As oil prices drop, OPEC considers its choices

Published 5:00 am Wednesday, October 22, 2008

At the beginning of the year, OPEC producers felt confident that strong economic growth and tight supplies would keep oil prices high. When oil crossed the $100-a-barrel threshold in February, the cartel’s president blamed speculators and said there was not much OPEC could do.

But now, panic is gripping producers as prices drop. Oil is down by half since July, and the speed of the decline has stunned oil-rich governments that have become dependent on high prices.

As the global economy continues to weaken, the Organization of Petroleum Exporting Countries faces its toughest test in years.

The problem for the oil exporters, who meet for an emergency session in Vienna on Friday, is to find a way to stop the price drop at a time when oil consumption is falling markedly in industrialized countries. Even the Chinese economy, long the biggest engine of growth for oil demand, seems to be cooling.

Most analysts expect the group to announce a production cut of at least a million barrels a day, which would be more than 1 percent of the world oil supply. Chakib Khelil, OPEC’s president, said last week that an output cut was “obvious” and suggested the group might meet often in coming months for further adjustments.

History suggests that OPEC will face a tough time propping up prices as oil consumption slows and the world teeters on the edge of a global recession, analysts said. Some experts warn that if the cartel took too much oil off the market, it could push prices up so much as to worsen the global economic crisis.

“OPEC’s problem is they don’t know how much demand is falling,” said Jan Stuart, an energy economist at UBS. “So the risk they run is either they don’t do enough, or they do too much. That’s a tough choice.”

Nobuo Tanaka, the executive director of the International Energy Agency, said a cut in production could harm consumers and delay an economic recovery. “The slowdown may be prolonged,” Tanaka told reporters on Monday in Paris, where the energy agency, which advises industrialized countries, is based.

Oil prices settled at $70.89 a barrel on Tuesday, down $3.36 and near the 14-month low they reached last week.

The biggest question is what price the cartel is prepared to defend. In 2000, producers adopted a price band of $22 to $28 a barrel, and adjusted production levels accordingly.
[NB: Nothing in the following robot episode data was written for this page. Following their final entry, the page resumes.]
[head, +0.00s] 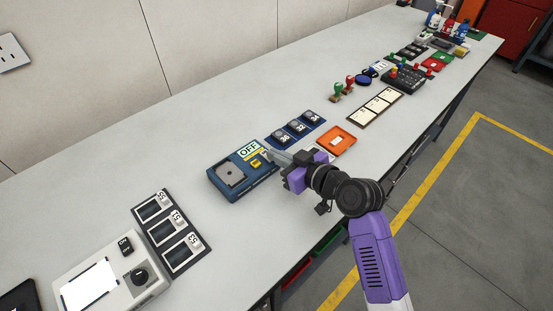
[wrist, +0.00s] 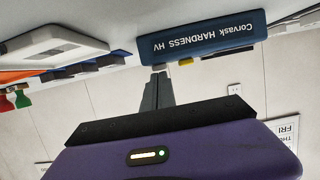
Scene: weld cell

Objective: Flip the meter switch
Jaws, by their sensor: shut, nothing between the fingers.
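The meter is a dark blue box (head: 222,186) on the bench in the head view, with a grey square plate, an OFF label (head: 249,149) and a small yellow switch (head: 256,162). In the wrist view its side (wrist: 205,38) shows upside down, lettered "Corvask HARDNESS HV", and a yellow bit, likely the switch (wrist: 186,62), juts from it. My gripper (head: 270,154) is shut and empty, its tips at the meter's right edge by the switch. In the wrist view the fingertips (wrist: 158,71) are close to the box. I cannot tell whether they touch.
A row of grey knobs on a blue base (head: 297,130) and an orange tray (head: 336,141) lie just right of the meter. A black panel (head: 172,231) and a white device (head: 107,276) stand to the left. The bench (head: 120,172) is bare behind the meter.

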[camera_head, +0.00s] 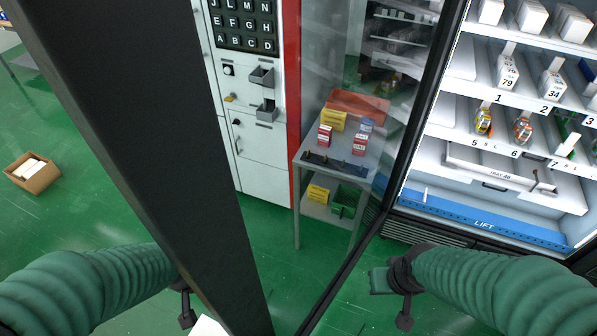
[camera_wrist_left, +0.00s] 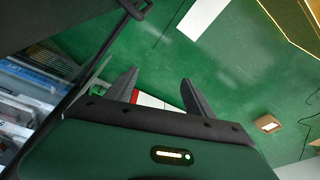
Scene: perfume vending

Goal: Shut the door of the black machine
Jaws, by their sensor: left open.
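The black machine (camera_head: 410,226) stands at the right with its lit, stocked shelves exposed. Its door (camera_head: 130,150) is open and juts toward me; its thick black frame runs steeply down the left half, with see-through glass to its right. My left gripper (camera_head: 187,306) is low beside the door frame, which partly covers it; whether they touch is unclear. In the left wrist view its two fingers (camera_wrist_left: 160,86) are apart with nothing between them. My right gripper (camera_head: 385,280) is low on the other side of the door, near the machine's base; its fingers are not clear.
A white cabinet (camera_head: 262,180) with a letter keypad stands behind the door. A grey table (camera_head: 310,160) with small boxes stands beside the machine, seen through the glass. A cardboard box (camera_head: 38,180) lies on the green floor at left. Open floor lies between.

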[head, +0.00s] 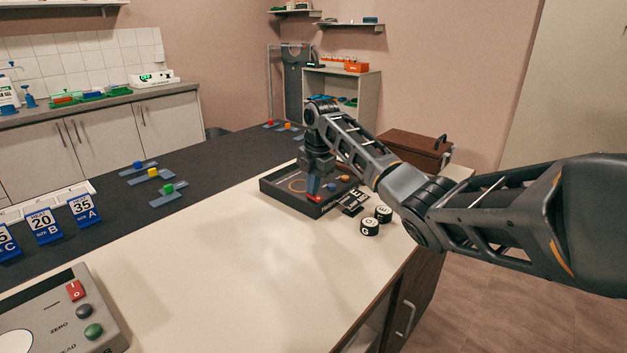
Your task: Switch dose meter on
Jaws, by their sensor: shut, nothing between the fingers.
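A dark, low box (276,190) sits on the far part of the white worktop, with an orange ring and small coloured parts on its top. It may be the dose meter; its label is too small to read. A red part (315,198) shows near its front edge. My gripper (314,188) points down over this box, shut and empty, its tips close to the red part. I cannot tell whether they touch. A grey device (48,318) at the near left has a red rocker switch (76,291) marked I and O, a grey knob and a green knob.
Small lettered cylinders (370,226) and a dark label stand right of the box. A brown case (413,148) is behind my arm. Blue number cards (84,209) and coloured blocks on strips stand on the dark mat. The middle of the white worktop (230,265) is clear.

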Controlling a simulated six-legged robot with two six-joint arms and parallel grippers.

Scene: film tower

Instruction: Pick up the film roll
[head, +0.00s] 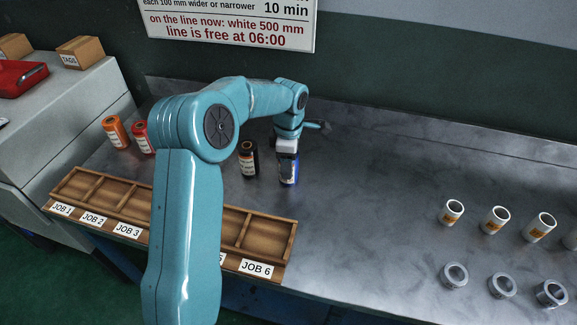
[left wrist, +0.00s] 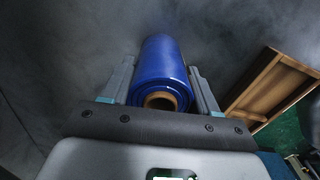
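A blue film roll (head: 288,170) with a white label stands on the grey metal table, right of the black roll. My left gripper (head: 290,150) is at the roll's top end and partly hides it in the head view. In the left wrist view the blue roll (left wrist: 163,75) lies between the two fingers of my left gripper (left wrist: 162,80), its brown core facing the palm. The fingers are apart, with a narrow gap showing on each side of the roll. My right gripper is not in view.
A black roll (head: 248,160) stands close by on the left; orange (head: 115,132) and red (head: 142,137) rolls stand farther left. A wooden job tray (head: 270,217) runs along the front edge. Several white cores (head: 495,220) and grey rings (head: 503,285) stand at right. The middle right is clear.

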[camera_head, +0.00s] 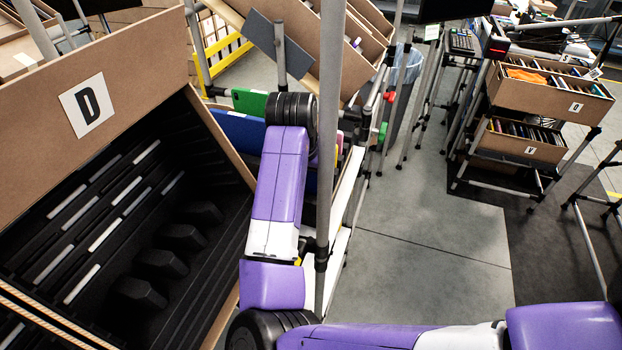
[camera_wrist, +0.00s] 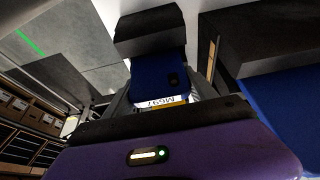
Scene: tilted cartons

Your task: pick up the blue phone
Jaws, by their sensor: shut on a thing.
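The blue phone (camera_wrist: 160,76) shows in the wrist view as a small dark-blue body with a black lens spot. My gripper (camera_wrist: 153,60) is shut on it, with a dark finger pad seen above it and a dark part below. Much of the phone is hidden by the gripper. In the head view my purple arm reaches toward a blue panel (camera_head: 238,128) behind the large carton. The gripper's fingers and the held phone cannot be made out there.
A large carton marked D (camera_head: 90,105) with a black slotted inside fills the left. A grey upright pole (camera_head: 329,150) stands close by my arm. Another blue surface (camera_wrist: 290,105) lies at right in the wrist view.

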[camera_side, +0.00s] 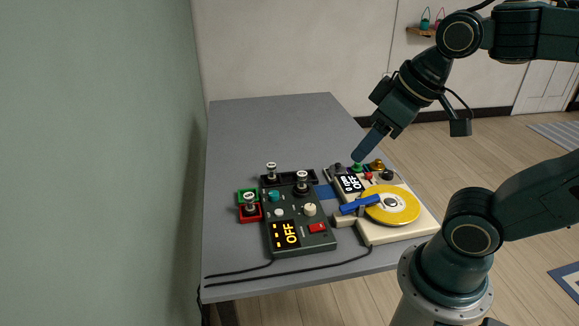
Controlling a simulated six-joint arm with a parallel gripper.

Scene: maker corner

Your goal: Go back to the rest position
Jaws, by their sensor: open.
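My gripper (366,148) is at the end of my dark teal arm, above the back of the cream device. Its blue fingers point down and to the left. It is open, and nothing shows between the fingers. The cream device (376,237) stands on the right part of the table, with a yellow disc, a blue bar, several knobs and a display reading OFF. The gap between the fingertips and the knobs is hard to judge from this angle.
A dark control box (295,247) with knobs, a red switch and an OFF display stands left of the cream device on the grey table (270,125). Cables run along the front edge. The table's back is clear. A wall stands left.

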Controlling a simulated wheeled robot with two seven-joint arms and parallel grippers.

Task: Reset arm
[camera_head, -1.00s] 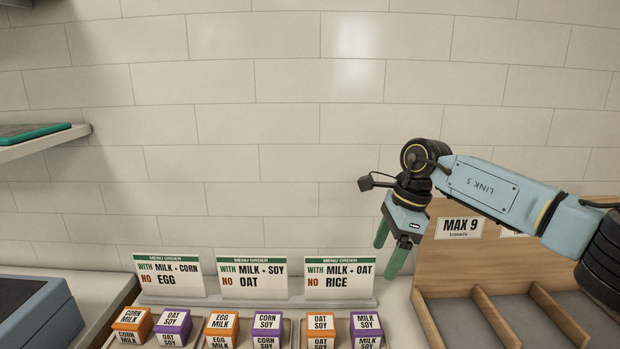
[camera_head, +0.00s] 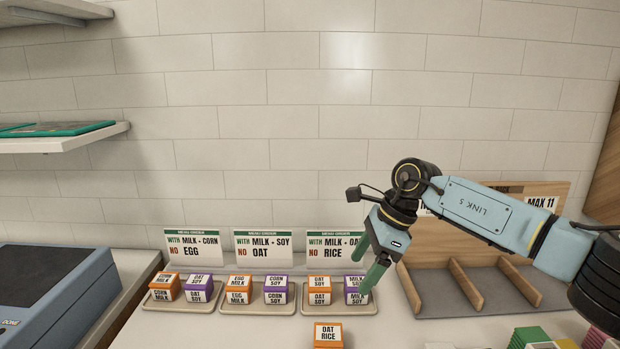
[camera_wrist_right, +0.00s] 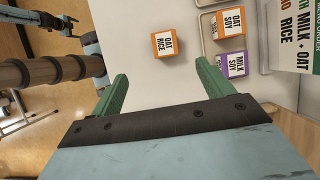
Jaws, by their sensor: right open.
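My right gripper (camera_head: 371,268) hangs in the air above the right end of the trays, with its two green fingers apart. In the head view its fingers overlap the purple MILK SOY box (camera_head: 356,297) in the right tray. In the right wrist view the gripper (camera_wrist_right: 160,85) is open with nothing between its fingers. An orange OAT RICE box (camera_head: 328,334) stands alone on the counter in front of the trays; it also shows in the right wrist view (camera_wrist_right: 166,45), ahead of the fingers and apart from them. My left gripper is not in view.
Three trays hold orange and purple boxes: left (camera_head: 187,307), middle (camera_head: 259,307) and right (camera_head: 329,311). Menu cards (camera_head: 263,248) stand behind them. A wooden divided rack (camera_head: 480,296) is at right, a blue machine (camera_head: 60,310) at left. Several coloured boxes (camera_head: 529,336) sit at the lower right.

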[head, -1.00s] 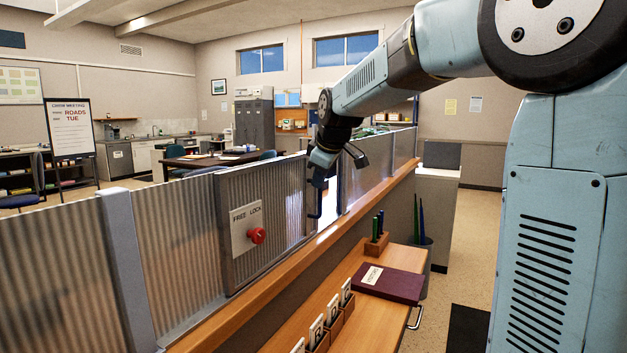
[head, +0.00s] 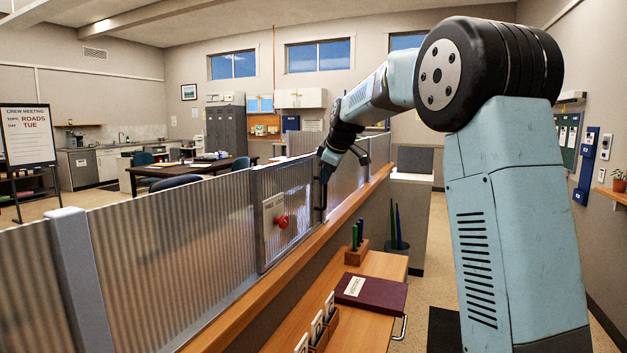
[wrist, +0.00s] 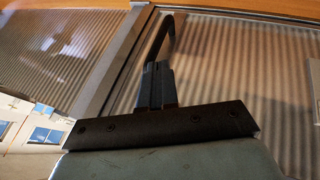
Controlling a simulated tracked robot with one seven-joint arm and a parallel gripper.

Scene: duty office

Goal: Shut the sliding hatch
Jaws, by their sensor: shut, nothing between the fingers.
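The sliding hatch (head: 295,190) is a corrugated translucent panel in the long partition. It carries a FREE/LOCK plate (head: 270,211) with a red knob (head: 282,222). A dark upright handle (head: 319,200) is at its right edge. My gripper (head: 325,172) is at that handle, on the counter side. In the wrist view my shut fingers (wrist: 158,82) lie against or close to a dark curved bar (wrist: 166,35), and contact is unclear. A grey post (wrist: 112,68) stands left of them. The bright gap right of the hatch is no longer evident, but my gripper partly hides that edge.
A wooden ledge (head: 235,315) runs along the partition. On the desk below are a dark red book (head: 370,294), a pen block (head: 356,253) and card holders (head: 318,328). A near post (head: 75,255) stands left. The aisle floor at right has a dark mat (head: 443,325).
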The mechanism was imperfect, and many producers felt it constrained them, but it basically worked to ensure stability in oil markets.

But defending a price requires spare capacity, so that production can be raised if prices get too high, as well as discipline on the part of OPEC members, so that production can be lowered when prices fall. OPEC abandoned its price band when its spare capacity virtually disappeared in 2005 amid rapidly rising global oil demand.

Now, with consumption growth slowing sharply and new oil projects coming online, some spare capacity has become available.

Lawrence Eagles, an oil analyst at JPMorgan, said in a research note that he thought the “price-band mechanism offers the best way for OPEC to manage the market under current conditions.” Eagles said OPEC did not want prices to slip below $70 a barrel, and would be more comfortable with prices around $80.

The cartel, which controls 40 percent of the world’s oil exports, has found it difficult in the past to get all its members to abide by production cuts. When prices fall, producers have an incentive to increase their output to maximize revenue, not stick with OPEC quotas.

Producers are aware that high prices pose a risk to the global economy. Oil consumption is already falling sharply in developed countries, and there is a rising risk that oil demand could slow even in fast-growing developing nations.

OPEC’s researchers recently downgraded their forecasts for global oil demand because of the financial crisis. OPEC expects global demand to rise 550,000 barrels a day this year, to 86.5 million barrels a day.

For many analysts, these expectations are still too optimistic. A growing number of independent experts now say they believe that global oil consumption may fall this year, for the first time since 1993.

“OPEC will have to decide how far it can ignore the global economic crisis and pressure from consuming countries,” wrote researchers at the Center for Global Energy Studies, a London consulting group founded by Sheik Ahmed Zaki Yamani, a former Saudi oil minister. “The real danger is that a big cut will send prices soaring again, putting the global economy at even greater risk.”